Sunday, September 16, 2007

Tribal Warfare + MMOs

There's a great article over at Gamasutra, "The Academics Speak: Is There Life After World of Warcraft", with some interesting folks discussing the question of how players end up in different virtual world. World of Warcraft is clear king of the MMO jungle right now, but many players choose to spend their time on far less populated worlds. Some choose games like Guild Wars that offer the lure of a one time investment, others stick with the community of Second Life, and a stubborn few continue to play MMOs or even MUDs that put graphics on the back burner in favor of other qualities. One of my own friends recently migrated to World of Warcraft after sticking with Asheron's Call for over seven years [the game launched in 1999!]. The move was traumatic for him: it's abandoning a world that had become a second home. I was a long time resident of Asheron's Call myself, and I could return to that game today and still comfortably manuver the land of Dereth.

When I migrated gaming worlds, as I've done repeatedly, I took a core of fellow gamers with me--my extended family. I only stayed in contact with a few other players who'd switched worlds in a deliberate sense, but I did find commonality in running into other players discussing the worlds left behind. But if my family didn't play Warcraft, would I have stayed with the hard core tribe of Asheron's Call or migrated on with the rest of the coolseekers to newer and graphically improved realms? Probably the former. Once comfortable within a virtual world, I don't feel the same pull to move to a new environment--the same reasoning, perhaps, that makes old school adventure games still feel more appealing to me with their relaxed and cartoonished environs than their "realistic 3-D" counterparts.

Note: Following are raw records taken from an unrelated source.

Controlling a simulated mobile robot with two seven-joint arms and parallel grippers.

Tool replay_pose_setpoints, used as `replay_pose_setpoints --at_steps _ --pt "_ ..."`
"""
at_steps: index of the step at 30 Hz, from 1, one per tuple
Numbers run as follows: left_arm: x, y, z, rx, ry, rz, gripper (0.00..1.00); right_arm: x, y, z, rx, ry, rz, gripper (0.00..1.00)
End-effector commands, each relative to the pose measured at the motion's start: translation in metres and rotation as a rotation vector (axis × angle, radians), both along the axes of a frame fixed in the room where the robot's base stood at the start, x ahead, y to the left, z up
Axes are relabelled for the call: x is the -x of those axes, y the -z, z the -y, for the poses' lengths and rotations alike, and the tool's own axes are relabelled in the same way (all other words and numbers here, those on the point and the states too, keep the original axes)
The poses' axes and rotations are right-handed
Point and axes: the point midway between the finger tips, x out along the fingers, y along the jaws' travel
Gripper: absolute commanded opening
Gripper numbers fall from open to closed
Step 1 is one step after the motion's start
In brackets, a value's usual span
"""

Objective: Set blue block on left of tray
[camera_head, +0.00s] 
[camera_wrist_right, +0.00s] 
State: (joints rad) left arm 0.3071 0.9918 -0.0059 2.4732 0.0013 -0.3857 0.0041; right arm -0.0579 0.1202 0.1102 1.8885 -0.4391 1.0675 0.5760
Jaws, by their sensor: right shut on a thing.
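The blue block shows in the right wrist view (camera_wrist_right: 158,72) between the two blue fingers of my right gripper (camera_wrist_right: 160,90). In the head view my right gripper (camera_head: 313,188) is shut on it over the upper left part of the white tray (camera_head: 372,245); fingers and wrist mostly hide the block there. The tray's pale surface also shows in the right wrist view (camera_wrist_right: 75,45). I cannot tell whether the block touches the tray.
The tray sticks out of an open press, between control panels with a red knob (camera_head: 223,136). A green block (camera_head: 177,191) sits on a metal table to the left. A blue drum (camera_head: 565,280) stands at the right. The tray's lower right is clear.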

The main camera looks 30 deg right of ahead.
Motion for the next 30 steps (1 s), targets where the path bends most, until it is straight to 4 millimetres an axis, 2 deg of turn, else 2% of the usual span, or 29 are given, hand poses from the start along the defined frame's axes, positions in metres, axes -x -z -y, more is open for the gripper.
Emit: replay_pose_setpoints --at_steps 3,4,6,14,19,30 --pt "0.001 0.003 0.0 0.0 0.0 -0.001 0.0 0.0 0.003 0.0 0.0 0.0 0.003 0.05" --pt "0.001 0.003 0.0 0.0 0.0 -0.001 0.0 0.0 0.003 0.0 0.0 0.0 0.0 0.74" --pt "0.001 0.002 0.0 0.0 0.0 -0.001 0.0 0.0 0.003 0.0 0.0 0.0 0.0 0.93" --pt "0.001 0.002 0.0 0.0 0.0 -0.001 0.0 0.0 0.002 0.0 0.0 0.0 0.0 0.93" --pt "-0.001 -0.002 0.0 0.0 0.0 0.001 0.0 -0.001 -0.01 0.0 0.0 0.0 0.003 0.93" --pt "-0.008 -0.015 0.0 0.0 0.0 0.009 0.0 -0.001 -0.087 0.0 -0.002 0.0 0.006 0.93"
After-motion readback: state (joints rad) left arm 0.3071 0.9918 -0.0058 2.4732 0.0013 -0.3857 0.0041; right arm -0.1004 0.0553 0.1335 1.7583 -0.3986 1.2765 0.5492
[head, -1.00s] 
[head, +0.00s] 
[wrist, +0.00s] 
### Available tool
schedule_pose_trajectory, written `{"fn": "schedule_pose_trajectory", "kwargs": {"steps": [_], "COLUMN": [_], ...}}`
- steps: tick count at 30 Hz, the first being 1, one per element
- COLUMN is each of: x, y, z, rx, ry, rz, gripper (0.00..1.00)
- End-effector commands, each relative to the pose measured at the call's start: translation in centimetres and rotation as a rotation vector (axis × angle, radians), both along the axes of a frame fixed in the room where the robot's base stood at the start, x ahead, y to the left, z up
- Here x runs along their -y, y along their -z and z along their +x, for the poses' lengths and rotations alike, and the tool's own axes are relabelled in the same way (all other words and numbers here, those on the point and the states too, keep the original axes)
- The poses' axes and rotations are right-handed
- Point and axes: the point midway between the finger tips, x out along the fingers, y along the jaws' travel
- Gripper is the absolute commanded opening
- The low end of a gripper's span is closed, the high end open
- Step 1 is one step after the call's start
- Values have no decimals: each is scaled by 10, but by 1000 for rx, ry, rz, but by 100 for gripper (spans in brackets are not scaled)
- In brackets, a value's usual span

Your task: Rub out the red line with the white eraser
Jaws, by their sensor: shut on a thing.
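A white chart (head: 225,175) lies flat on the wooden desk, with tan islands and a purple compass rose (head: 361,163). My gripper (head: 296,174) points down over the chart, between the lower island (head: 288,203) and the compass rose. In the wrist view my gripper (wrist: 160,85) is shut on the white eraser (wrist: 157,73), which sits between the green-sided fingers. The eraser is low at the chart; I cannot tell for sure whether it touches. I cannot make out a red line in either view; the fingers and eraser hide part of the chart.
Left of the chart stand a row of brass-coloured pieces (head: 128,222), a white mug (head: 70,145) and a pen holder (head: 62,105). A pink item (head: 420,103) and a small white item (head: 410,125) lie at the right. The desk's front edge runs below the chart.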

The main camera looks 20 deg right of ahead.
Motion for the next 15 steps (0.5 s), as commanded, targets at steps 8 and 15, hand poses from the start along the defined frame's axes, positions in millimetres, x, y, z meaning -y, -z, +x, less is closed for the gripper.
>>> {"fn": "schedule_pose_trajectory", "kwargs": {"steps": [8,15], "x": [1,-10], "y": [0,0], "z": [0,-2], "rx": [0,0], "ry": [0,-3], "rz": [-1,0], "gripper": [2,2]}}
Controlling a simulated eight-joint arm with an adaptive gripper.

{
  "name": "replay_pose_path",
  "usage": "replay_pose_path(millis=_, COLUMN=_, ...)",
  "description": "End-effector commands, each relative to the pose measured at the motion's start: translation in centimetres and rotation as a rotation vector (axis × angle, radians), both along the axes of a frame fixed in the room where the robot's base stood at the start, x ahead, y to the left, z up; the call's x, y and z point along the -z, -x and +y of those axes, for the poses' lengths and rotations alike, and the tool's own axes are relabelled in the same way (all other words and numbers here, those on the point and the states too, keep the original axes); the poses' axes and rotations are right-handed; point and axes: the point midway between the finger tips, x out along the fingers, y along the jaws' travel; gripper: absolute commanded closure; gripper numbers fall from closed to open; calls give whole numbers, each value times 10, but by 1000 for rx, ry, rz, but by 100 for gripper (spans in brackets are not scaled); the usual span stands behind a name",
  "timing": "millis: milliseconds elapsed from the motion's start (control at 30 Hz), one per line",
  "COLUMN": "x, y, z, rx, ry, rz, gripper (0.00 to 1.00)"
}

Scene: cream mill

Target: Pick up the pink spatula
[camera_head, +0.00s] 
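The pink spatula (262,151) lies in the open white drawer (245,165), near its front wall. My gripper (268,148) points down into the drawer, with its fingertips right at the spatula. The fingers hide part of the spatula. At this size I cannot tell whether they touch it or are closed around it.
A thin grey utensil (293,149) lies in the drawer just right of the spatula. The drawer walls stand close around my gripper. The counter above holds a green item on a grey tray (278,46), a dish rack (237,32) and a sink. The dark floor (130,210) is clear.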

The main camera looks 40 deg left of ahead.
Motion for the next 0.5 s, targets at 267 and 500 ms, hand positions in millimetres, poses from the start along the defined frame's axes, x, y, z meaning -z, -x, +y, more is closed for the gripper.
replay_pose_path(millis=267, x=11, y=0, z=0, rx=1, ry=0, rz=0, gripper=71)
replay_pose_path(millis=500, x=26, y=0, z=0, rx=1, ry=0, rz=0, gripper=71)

So what will be the next big game? I've read the previews and heard the hype for the next generation of MMOs. Star Wars Galaxies was supposed to move the world away from fantasy games, but couldn't get over the problem of too many heroes in a world that needed ordinary folk. Lord of the Rings seems fit to suffer from the same problems--not everyone, after all, can be wizard or ringbearer. World of Warcraft is particularly suited to networks of social tribes as the entire world is at war, and a concept for heroes and allegiences exists in every faction. Players can build their groups within sets of avatars that share a language, race, and appearance and advertise their loyalties with proudly worn tabards. Even my students in my Cyberspace class had their own guild--they dubbed it the "Fluffy Wuffy Friends," as I recall, much to my dismay. These common ties and rituals can migrate to another game--but I think it will take more than slightly better graphics and a license tie in to draw the hordes.

2 comments:

RR said...

Interesting thoughts. I was struck by the similarity to "leaving" a social networking site. I still actively maintain a Friendster account because it's where some friends know to find me. Of course, social networking consumes significantly less time than gaming (in theory), but I think there must be a similar issue when leaving behind both a network and a virtual identity. Nice post!

Anastasia Salter said...

Absolutely--that's why when whole guilds switch games they often keep the same name and tend to transition in mass rather than one at the time, that way the social network in effect jumps ship together.